(photo credit to GD Photography.)
This was for Klinger’s WXW Unified World Wrestling Title.
Originally, this was just supposed to be WALTER vs. Klinger for the title, prior to a surprise Ilja Dragunov return, following months of speculation of a potential retirement following his loss in a title match three months prior to Klinger. It’s a genuinely stunning ovation and crowd response that, for once, makes me really and genuinely envious of something a European crowd experienced. Of course, you could only ever tell this from Twitter videos of live reactions, as WXW being WXW, the only sound during his entrance is the overdubbed free production music everybody gets.
Still, once the bell rings, that energy doesn’t just go away.
It is the match’s absolute best quality, and that isn’t an insult to the actual bell-to-bell mechanical content of the thing at all. It is not the greatest match ever, it is not one of the best matches of the year, but none of that matters quite so much in the long run.
WALTER, Klinger, and Ilja deliver the sort of bare (bad) bones three way that you tend to get from three ways. The match has other qualities to it, of course, but removed of atmosphere and removed of the things that have happened in this promotion over the last twelve months that extend pieces of this a lot more weight and gravity than they might possess in a vacuum, the pure nuts and bolts of this thing still rocks. Klinger isn’t quite on the level of the other two, either up there with WALTER as one of the five to ten best active wrestlers, or with Ilja somewhere around the group of the next thirty to forty, but he holds his own just fine, hitting hard enough and executing well enough not to let the other two down. Ilja and WALTER then deliver the goods in yet another edition of one of the great match ups of the last ten years. Gross hits, tons of energy, those wonderfully grotesque welts popping up on Ilja’s translucent chest almost immediately, all the hits you’ve come to expect, carried off as well as ever.
Just because they aren’t as obvious as the molten hot crowd or the pure physicality of the thing though, he narrative qualities of the thing ought not to be denied either.
The obvious thing that jumps out immediately is the handling of Bad Bones’ nonsense, with RISE being dispatched at the start and Bones spending the match trying to take advantage of the (actually bad) three way rules that everyone just accepted at some point in the 2010s.

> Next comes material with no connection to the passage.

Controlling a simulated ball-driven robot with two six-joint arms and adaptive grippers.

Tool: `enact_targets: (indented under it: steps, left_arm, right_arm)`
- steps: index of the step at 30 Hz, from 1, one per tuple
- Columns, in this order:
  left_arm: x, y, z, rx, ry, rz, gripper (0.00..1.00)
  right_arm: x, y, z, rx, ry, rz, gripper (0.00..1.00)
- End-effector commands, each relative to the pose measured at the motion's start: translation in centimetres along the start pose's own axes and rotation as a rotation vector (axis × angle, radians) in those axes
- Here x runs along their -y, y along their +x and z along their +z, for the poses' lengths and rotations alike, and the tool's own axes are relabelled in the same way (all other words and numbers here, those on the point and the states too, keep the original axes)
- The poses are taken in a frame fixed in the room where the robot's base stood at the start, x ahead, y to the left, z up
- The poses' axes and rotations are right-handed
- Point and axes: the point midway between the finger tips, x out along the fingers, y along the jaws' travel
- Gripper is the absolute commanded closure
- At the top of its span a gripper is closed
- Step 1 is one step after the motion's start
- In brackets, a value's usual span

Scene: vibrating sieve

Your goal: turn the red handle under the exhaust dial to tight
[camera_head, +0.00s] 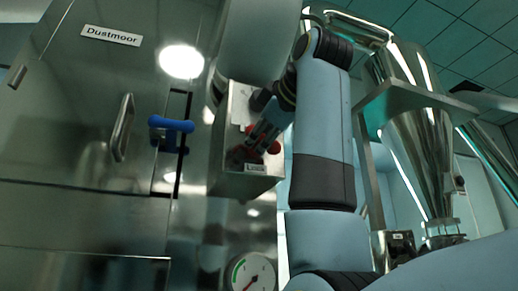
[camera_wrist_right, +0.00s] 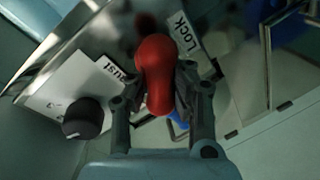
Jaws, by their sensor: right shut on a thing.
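My right gripper (camera_head: 262,138) is at a steel box on the cabinet's right side in the head view. In the right wrist view a rounded red handle (camera_wrist_right: 156,62) stands between its fingers, and the gripper is shut on it. A label reading "Lock" (camera_wrist_right: 183,33) is beside the handle, and another label ending in "ust" (camera_wrist_right: 112,69) is partly hidden. In the head view only bits of red show around the fingers. A round dial (camera_head: 252,274) with green and red marks is at the bottom edge, partly cut off. My left gripper is not in view.
The steel box (camera_head: 222,184) carries a small label below the gripper. A black knob (camera_wrist_right: 83,118) is close by the gripper in the wrist view. The cabinet door has a blue handle (camera_head: 171,125) and a steel handle (camera_head: 122,128). A steel hopper (camera_head: 420,160) stands at right.

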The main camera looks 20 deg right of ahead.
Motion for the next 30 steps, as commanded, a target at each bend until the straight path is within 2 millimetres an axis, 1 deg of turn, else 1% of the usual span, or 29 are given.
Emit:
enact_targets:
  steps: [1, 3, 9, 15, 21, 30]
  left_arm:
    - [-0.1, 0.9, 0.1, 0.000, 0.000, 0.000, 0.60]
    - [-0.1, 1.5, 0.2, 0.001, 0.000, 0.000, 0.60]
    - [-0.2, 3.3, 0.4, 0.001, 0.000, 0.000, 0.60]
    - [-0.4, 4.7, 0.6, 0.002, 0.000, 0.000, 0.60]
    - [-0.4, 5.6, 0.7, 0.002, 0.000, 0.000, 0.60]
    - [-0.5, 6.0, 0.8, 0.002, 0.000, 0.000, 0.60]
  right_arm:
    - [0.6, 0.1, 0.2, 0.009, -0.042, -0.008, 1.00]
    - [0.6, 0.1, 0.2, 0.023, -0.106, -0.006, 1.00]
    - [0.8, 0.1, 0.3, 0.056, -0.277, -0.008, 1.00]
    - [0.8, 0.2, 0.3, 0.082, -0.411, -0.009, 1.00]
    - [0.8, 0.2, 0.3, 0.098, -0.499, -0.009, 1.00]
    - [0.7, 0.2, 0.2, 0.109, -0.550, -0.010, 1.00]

The match does a great job with that, finally seeing his tactics blow up in his face by the end.
Really, this is one for longer term WXW fans though. It isn’t a match that is impenetrable to someone watching this with newer eyes to the company, read above, this match whips ass for probably anyone, but there are layers, and you’re going to get more out of any conclusion if you’ve read the story leading into it. In small part, these bits come in the WALTER/Ilja sections. They offer no resolution here, but there’s an important contrast between a year prior and now that stands out, with Ilja squaring up to WALTER now feeling like two near-equals in a way that I think, secretly, is super important for the success of this match. The heavy lifting comes with Bones and Ilja though. It’s about Ilja surviving the bullshit that beat him before, it’s about yet again giving up a big Torpedo Moscow kick out, this time using Klinger’s success after that happened in December as a hypereffective weapon to create that same doubt, only for Ilja to keep his head and succeed anyways, following a Burning Hammer & Sickle and a second Torpedo Moscow to send the good people of Oberhausen (some 50% Irish, I believe) hooting and hollering in the air as if it was the liberation of Paris. It’s a long awaited payoff, the simplest thing in the entire world, made all the more valuable by every time the house had won before.

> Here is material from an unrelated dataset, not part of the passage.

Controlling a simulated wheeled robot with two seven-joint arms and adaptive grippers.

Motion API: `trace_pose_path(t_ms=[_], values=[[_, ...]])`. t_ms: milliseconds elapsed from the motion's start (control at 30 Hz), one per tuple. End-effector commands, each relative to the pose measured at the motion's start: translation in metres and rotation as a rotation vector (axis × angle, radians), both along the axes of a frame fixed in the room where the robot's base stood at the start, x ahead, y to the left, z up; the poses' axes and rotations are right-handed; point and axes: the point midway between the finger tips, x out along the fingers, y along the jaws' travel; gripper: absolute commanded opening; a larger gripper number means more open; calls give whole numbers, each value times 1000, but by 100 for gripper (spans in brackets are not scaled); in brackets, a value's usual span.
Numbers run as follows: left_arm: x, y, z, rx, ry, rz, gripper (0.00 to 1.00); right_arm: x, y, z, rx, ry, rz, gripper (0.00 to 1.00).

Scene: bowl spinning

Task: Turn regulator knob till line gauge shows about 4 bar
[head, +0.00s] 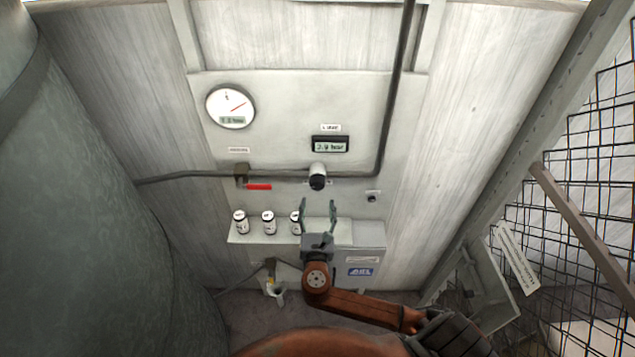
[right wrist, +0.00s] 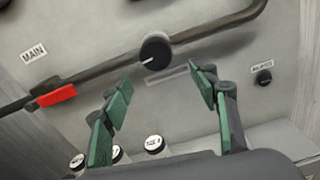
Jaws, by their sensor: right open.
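The regulator knob (head: 317,183) is black, below a white regulator body on the pipe. In the right wrist view the knob (right wrist: 155,52) shows a white mark pointing to the lower left. The line gauge (head: 330,145) is a digital display above it; it seems to read 2.9 or 3.9 bar, too small to be sure. My right gripper (head: 318,211) is open and empty below the knob, apart from it. In the right wrist view its green fingers (right wrist: 166,97) stand either side, short of the knob. My left gripper is not in view.
A round dial gauge (head: 230,106) is at upper left. A red valve handle (head: 259,186) sits left of the knob. Several white canisters (head: 268,222) stand on a shelf (head: 280,237) under the panel. A small black knob (head: 372,196) is at right. A mesh fence (head: 590,170) stands right.

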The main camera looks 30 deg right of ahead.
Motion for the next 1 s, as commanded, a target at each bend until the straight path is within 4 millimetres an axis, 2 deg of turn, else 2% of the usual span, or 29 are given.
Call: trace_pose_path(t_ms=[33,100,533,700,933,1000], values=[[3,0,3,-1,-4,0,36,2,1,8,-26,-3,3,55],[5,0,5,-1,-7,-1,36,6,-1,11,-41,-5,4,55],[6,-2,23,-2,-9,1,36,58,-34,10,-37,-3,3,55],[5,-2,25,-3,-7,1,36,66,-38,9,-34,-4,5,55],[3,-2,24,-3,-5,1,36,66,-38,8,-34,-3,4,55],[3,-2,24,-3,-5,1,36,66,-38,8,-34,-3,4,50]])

Having said all of that about the simple narrative brilliance and the mechanical skill of the thing, mostly, this is about the other stuff. Or at least, it’s that other stuff that elevates it so much. The atmosphere, the moment, and following through on both in the clearest and simplest way, finally giving Ilja Dragunov the big title win, to make the absolute most of not only this particular night, but the last year of WXW booking.
Absolute Andy (aka Triple H On The Rhine) might win the tournament in 2018 on Night Three, but really, just like last year, the weekend belongs to Ilja. The result is yet another one of WXW’s most impressive feats, up there with the 2011 and 2017 Carat finals themselves, or the miracle in Hamburg.
What a year earlier was maybe the feel-good upset of the year comes full circle to become something more upon near-repetition, a shocker being built upon to create this affirmation of Dragunov that, somehow, feels even bigger and more fulfilling.
One of the year’s best pieces of professional wrestling, if nothing else.